Are you referring to mass timber?
No, sorry, pulp.
Yeah, so I guess maybe expand on what you mean by order file a little bit because we sell primarily spot in Asia, and in Europe, we basically sell the mills out every month. Yeah, we've got pretty low inventories across the board.
gotcha okay so we sell it every month but if you know if you're selling to a customer it wouldn't ship for let's say two weeks or three three weeks at this point what does that like look like okay for delivery times again it depends in europe or it's a number of weeks like one to two weeks generally work depends where it's going but in asia yeah it would take uh 30 to 60 days to deliver okay okay got it yeah i'm just trying to get a sense you know prices are rolling off here but maybe Maybe, you know, not all of that's going to be reflected in Q3. Maybe some of that will bleed into Q4, just trying to get a sense of the timing. But that's the color thing.
Yeah, okay, great.
Sorry, go ahead. You were about to say something.
Yeah, I was just going to say, if you're trying to use like an average, like a 45-day average, it'd probably be for your modeling purposes.
Okay, yeah, I got it. That's a good rule of thumb. Thanks. So good pickup on the top line for the mass timber business. Is that EBITDA positive at this point?

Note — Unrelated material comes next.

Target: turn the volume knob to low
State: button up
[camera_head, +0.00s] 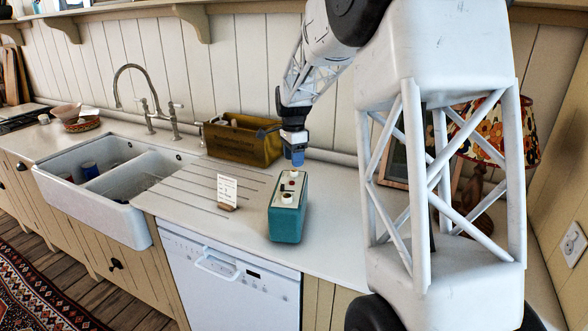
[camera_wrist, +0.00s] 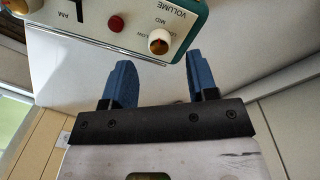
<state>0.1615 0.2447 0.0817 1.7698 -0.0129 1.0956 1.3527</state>
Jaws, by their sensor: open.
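A teal radio (camera_head: 286,222) with a pale top panel stands on the counter in the head view. In the wrist view its panel (camera_wrist: 88,14) fills the top left, with upside-down "VOLUME" and "MID" labels. The volume knob (camera_wrist: 160,41), white with an orange-brown top, sits at the panel's corner, beside a red button (camera_wrist: 116,23). I cannot tell which mark the knob points to. My gripper (camera_wrist: 160,62) is open and empty, its two blue fingers on either side of the knob's line but short of it. In the head view my gripper (camera_head: 294,159) is above the radio's far end.
A white card on a small stand (camera_head: 227,192) is left of the radio. A brown wooden box (camera_head: 240,142) is behind, near the wall. The double sink (camera_head: 107,205) is farther left. A picture frame and patterned lamp (camera_head: 510,128) are at right, partly behind my arm.

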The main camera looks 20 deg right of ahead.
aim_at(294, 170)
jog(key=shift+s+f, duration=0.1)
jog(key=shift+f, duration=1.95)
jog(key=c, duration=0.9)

Yes, it is. It was EBITDA positive, I think, since Q4 of last year. It was the first time that it was EBITDA positive. It was very strong. It was strong this quarter. So we're looking forward to the growth of the business in 2024. We're expecting it to be probably twice the amount of sales that we had in 2023. It should be around $110 million by the end of the year. And Q2 was particularly strong. There was some projects delayed from Q1 that ended up being kind of all compounded into Q2 that made us running against the clock in Q2. We delivered all the projects on time and no complaints whatsoever. Quality on spec, everything very well produced and delivered. And that allowed us to run our mills more efficiently on one shift only. at this point in time. So that's why Q2 was, I would say, more stronger, or stronger than what we had planned for, as they were picking up a little bit of the slack from Q1. And this is on the back of customers delaying some of their projects, and therefore we have to adjust with whatever the customer planning schedule is, and that's the situation that followed in Q2. In Q3 and Q4, We don't have any more or very little of the big, big, large-scale projects that we had at the beginning of the year. So that's a little bit of a change in dynamic. It's going to be smaller projects that we attend to during the second half of the year.
Thanks for that. That's helpful. Carlos, can you remind me, what kind of EBITDA margins are you looking at for those sales?
We talk about EBITDA margins in the long term. more than specifically what we do right now. And we aim for 20%, between 10% and 20%. In the long run, it's going to be around 20% or more. That's what we expect of mass timber.
Okay, but right now you're probably just low single digits, I imagine, something in that range?
Yeah.
Okay, gotcha. That's all I had. Thanks very much, everyone.
Thank you. And the important thing, Kasia, just to expand on that, keep in mind that right now the margins that we're seeing is running with one shift. And not being able, only in Q2, we had those shifts practically full in our facilities. Going forward, as we expand this business, obviously the margins can grow as we can put two shifts or even three shifts into those facilities. So that is the key thing here is for us to grow this business in a way that we can add more shifts and take advantage of the capacity that we have installed and therefore have a better return on those fixed costs.
Thank you. I'm showing no further questions at this time. I'd like to turn the call over to Juan Carlos Bueno for closing remarks.
Okay, thank you, Michelle. And thanks to all of you for joining our call. Rich and I are available to talk more at any time, so don't hesitate to call one of us. Otherwise, we look forward to speaking to you again on our next earning call in November. Bye for now.
This concludes the program. You may now disconnect. Everyone, have a great day.